Set down each record exactly as written.

**RECORDS SUPPLIED:**
========================================

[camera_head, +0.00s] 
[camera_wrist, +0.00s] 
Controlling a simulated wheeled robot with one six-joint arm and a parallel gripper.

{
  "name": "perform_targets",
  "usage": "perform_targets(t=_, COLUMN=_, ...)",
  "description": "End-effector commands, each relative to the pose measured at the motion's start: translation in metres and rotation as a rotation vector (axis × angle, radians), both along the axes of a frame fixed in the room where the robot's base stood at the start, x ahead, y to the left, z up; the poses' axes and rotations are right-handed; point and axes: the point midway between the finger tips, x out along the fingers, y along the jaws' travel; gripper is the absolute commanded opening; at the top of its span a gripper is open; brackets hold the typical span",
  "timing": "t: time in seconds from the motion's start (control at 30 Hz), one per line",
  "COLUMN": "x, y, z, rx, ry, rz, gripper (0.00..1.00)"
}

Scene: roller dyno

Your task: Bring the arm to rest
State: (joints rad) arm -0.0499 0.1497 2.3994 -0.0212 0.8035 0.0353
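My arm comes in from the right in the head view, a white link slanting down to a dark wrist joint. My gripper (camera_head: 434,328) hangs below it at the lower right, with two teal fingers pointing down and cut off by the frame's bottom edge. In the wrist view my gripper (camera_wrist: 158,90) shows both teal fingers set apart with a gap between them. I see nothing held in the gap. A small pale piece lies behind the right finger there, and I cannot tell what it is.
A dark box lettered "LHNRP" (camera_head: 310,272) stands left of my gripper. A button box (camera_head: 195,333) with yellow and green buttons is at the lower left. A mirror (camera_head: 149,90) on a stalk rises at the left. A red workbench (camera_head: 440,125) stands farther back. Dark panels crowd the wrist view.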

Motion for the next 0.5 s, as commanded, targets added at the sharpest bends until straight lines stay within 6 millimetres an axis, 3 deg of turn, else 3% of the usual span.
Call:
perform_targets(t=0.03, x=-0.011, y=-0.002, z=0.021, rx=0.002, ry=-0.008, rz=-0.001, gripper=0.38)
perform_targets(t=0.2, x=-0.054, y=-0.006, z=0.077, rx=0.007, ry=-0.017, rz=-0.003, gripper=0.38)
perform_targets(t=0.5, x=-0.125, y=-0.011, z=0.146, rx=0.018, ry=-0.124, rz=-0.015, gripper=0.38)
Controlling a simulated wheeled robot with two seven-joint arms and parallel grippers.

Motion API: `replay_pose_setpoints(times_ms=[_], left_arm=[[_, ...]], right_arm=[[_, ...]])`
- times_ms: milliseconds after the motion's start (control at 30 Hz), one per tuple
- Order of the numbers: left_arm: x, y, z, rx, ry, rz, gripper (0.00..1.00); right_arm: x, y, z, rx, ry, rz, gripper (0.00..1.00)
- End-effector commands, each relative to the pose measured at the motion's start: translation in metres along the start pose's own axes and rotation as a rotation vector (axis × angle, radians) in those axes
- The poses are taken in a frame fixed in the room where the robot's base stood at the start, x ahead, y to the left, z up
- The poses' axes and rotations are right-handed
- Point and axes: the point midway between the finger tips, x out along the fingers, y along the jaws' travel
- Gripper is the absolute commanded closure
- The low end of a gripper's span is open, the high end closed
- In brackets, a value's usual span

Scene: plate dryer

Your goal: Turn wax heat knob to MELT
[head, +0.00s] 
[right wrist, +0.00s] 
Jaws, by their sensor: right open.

========================================

**REPLY:**
[camera_head, +0.00s] 
[camera_wrist, +0.00s] 
Controlling a simulated wheeled robot with one six-joint arm and a parallel gripper.

{
  "name": "perform_targets",
  "usage": "perform_targets(t=_, COLUMN=_, ...)",
  "description": "End-effector commands, each relative to the pose measured at the motion's start: translation in metres and rotation as a rotation vector (axis × angle, radians), both along the axes of a frame fixed in the room where the robot's base stood at the start, x ahead, y to the left, z up; the poses' axes and rotations are right-handed; point and axes: the point midway between the finger tips, x out along the fingers, y along the jaws' travel; gripper is the absolute commanded opening; at the top of its span a gripper is open; brackets hold the typical span",
  "timing": "t: time in seconds from the motion's start (control at 30 Hz), one per line",
  "COLUMN": "x, y, z, rx, ry, rz, gripper (0.00..1.00)"
}

Scene: roller dyno

Your task: Bring the arm to rest
State: (joints rad) arm -0.0499 0.1497 2.3994 -0.0212 0.8035 0.0353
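My arm comes in from the right in the head view, a white link slanting down to a dark wrist joint. My gripper (camera_head: 434,328) hangs below it at the lower right, with two teal fingers pointing down and cut off by the frame's bottom edge. In the wrist view my gripper (camera_wrist: 158,90) shows both teal fingers set apart with a gap between them. I see nothing held in the gap. A small pale piece lies behind the right finger there, and I cannot tell what it is.
A dark box lettered "LHNRP" (camera_head: 310,272) stands left of my gripper. A button box (camera_head: 195,333) with yellow and green buttons is at the lower left. A mirror (camera_head: 149,90) on a stalk rises at the left. A red workbench (camera_head: 440,125) stands farther back. Dark panels crowd the wrist view.

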Motion for the next 0.5 s, as commanded, targets added at the sharpest bends until straight lines stay within 6 millimetres an axis, 3 deg of turn, else 3% of the usual span.
Call:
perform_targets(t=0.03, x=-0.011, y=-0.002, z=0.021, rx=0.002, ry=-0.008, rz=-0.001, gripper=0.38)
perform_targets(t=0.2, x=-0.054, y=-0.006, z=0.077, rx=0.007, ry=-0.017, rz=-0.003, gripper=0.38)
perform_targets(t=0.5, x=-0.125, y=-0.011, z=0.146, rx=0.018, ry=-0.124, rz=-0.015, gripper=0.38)
Controlling a simulated wheeled robot with two seven-joint arms and parallel grippers.

Motion API: `replay_pose_setpoints(times_ms=[_], left_arm=[[_, ...]], right_arm=[[_, ...]])`
- times_ms: milliseconds after the motion's start (control at 30 Hz), one per tuple
- Order of the numbers: left_arm: x, y, z, rx, ry, rz, gripper (0.00..1.00); right_arm: x, y, z, rx, ry, rz, gripper (0.00..1.00)
- End-effector commands, each relative to the pose measured at the motion's start: translation in metres along the start pose's own axes and rotation as a rotation vector (axis × angle, radians) in those axes
- The poses are taken in a frame fixed in the room where the robot's base stood at the start, x ahead, y to the left, z up
- The poses' axes and rotations are right-handed
- Point and axes: the point midway between the finger tips, x out along the fingers, y along the jaws' travel
- Gripper is the absolute commanded closure
- The low end of a gripper's span is open, the high end closed
- In brackets, a value's usual span

Scene: plate dryer

Your goal: Turn wax heat knob to MELT
[head, +0.00s] 
[right wrist, +0.00s] 
Jaws, by their sensor: right open.

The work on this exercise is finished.